Daarom is er een straatnaam naar haar vernoemd. Dat het soms niet eenvoudig is te erkennen dat "je naaste degene is die jou het hardst nodig heeft", ondervinden de zusters in 1945 wanneer een groep van 150 kinderen, waarvan de ouders lid of sympathisant zijn geweest van de NSB en daarom geïnterneerd zijn, in het klooster niet welkom is.
In 1953 doen slachtoffers van de "Watersnoodramp" in Zeeland, Zuid Holland en West-Brabant, niet tevergeefs een beroep op het klooster in Eersel. Een 90-tal vluchtelingen krijgt onderdak. Het motto: "de nood van de een betekent een opdracht voor de ander" inspireert de zusters in 1956 hulp te geven aan een nieuwe doelgroep, namelijk "zwakzinnige kinderen". Op de vraag van de toenmalige "B.O.-bond" (buitengewoon onderwijs) wordt Huize "De Kindervriend" opgericht.

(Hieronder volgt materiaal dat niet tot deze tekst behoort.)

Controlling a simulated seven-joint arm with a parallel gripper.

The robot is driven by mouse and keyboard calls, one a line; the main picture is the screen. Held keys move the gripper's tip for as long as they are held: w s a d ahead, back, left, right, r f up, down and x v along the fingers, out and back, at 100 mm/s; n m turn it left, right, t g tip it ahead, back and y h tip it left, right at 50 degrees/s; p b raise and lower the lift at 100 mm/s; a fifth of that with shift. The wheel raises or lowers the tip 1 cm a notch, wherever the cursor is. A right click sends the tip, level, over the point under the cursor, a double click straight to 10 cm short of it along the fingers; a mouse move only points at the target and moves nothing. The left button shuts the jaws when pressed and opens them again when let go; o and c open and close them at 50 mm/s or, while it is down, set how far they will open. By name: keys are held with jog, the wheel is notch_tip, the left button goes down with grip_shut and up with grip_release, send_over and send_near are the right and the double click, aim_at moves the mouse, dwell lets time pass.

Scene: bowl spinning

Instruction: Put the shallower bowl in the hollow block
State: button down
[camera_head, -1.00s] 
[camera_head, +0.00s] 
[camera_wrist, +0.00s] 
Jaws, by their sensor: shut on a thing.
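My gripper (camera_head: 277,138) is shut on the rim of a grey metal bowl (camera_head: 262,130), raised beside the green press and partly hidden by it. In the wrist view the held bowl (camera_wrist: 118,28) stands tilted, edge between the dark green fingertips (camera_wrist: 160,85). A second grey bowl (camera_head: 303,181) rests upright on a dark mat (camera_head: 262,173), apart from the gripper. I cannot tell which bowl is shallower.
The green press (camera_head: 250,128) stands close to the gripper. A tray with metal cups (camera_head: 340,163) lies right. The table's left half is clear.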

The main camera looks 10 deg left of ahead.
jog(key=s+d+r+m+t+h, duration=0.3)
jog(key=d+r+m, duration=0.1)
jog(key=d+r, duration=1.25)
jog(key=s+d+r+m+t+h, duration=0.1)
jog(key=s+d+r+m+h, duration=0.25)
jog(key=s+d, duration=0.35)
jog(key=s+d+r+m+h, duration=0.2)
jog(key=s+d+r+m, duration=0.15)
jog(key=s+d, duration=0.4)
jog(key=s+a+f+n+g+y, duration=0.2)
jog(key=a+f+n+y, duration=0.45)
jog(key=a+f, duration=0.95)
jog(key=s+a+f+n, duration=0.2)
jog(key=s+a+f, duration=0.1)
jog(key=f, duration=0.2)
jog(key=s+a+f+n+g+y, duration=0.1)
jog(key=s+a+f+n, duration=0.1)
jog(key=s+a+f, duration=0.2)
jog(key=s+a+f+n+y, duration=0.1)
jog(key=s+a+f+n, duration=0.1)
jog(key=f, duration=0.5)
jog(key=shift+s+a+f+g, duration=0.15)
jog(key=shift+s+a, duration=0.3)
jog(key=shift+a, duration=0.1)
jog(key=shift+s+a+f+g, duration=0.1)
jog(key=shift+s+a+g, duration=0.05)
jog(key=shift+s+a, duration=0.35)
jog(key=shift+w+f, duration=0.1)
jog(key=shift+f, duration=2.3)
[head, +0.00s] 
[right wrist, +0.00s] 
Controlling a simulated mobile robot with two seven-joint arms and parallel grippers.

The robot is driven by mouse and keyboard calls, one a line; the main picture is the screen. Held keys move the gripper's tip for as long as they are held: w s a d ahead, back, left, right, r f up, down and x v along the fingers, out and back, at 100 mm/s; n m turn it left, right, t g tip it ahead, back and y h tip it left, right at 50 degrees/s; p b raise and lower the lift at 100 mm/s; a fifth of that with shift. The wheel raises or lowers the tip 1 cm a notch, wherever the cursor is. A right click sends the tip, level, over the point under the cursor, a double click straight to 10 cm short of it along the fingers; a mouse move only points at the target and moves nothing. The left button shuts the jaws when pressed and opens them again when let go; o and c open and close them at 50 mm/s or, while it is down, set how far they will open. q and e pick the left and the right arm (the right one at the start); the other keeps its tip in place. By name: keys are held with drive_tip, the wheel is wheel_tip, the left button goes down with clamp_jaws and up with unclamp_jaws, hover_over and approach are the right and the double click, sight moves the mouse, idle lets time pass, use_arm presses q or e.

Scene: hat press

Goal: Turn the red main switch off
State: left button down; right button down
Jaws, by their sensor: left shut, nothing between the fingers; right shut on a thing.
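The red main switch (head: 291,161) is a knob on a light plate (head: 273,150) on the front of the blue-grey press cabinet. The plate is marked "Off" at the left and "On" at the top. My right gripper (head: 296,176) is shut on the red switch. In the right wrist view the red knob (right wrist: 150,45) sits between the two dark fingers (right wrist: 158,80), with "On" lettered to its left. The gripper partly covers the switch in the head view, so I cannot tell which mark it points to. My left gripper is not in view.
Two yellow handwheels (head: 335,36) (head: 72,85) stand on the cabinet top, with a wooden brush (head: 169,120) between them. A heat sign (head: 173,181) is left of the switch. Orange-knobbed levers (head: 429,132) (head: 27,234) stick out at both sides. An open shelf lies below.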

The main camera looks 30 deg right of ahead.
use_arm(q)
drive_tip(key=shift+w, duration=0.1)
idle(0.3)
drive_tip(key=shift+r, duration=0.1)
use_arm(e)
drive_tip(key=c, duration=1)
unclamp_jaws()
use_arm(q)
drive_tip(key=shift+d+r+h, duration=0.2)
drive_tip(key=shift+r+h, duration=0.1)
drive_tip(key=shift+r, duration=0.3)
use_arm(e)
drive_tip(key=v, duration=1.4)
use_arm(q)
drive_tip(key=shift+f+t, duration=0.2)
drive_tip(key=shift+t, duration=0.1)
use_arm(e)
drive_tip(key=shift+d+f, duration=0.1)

Aan kinderen met een verstandelijke beperking wordt voor telkens een periode van 6 weken, onder begeleiding van hun eigen onderwijzers, een vakantie aangeboden. Dit ook om hun ouders te ontlasten. Tegelijkertijd wordt in andere gedeelten van het koloniehuis "Huize St. Jozef" opgericht. Dit ook op verzoek van de toenmalige hulpbisschop Mgr. W. Bekkers. Dit nieuwe instituut geeft verzorging en verpleging aan die kinderen die 24 uur zorg behoeven. "Huize De Kindervriend" wordt in 1959 al opgeheven en de ruimtes worden toegevoegd aan "Huize St. Jozef".
In 1967 worden in de bossen van Duizel aan de Berkvenseweg, 2 paviljoens, voor 156 kinderen, geopend. Ook een school voor zeer moeilijk lerende kinderen (Groote Aard) wordt onder auspiciën van de zusters op de nieuwe locatie in Duizel gebouwd. In 1947 trekken de zusters zich terug en dragen het erfgoed van "Huize St. Jozef" over aan de stichting "De Donksbergen" en verhuizen de laatste zusters naar het nieuwe onderkomen in Duizel. In 1981 wordt door een brand de verhuizing van het gedeelte van de Donksbergen, dat nog in Eersel aan de Dijk gevestigd is, naar Duizel versneld gerealiseerd. Enkele buitenhuizen met haar bewoners blijven in Eersel.
Volgens de aktes van 1901 is een groot gedeelte van de grond aan de Dijk, door het vertrek van de laatste zusters, weer in het bezit gekomen van de St.-Willibrordusparochie, die deze grond doorverkoopt aan de gemeente Eersel.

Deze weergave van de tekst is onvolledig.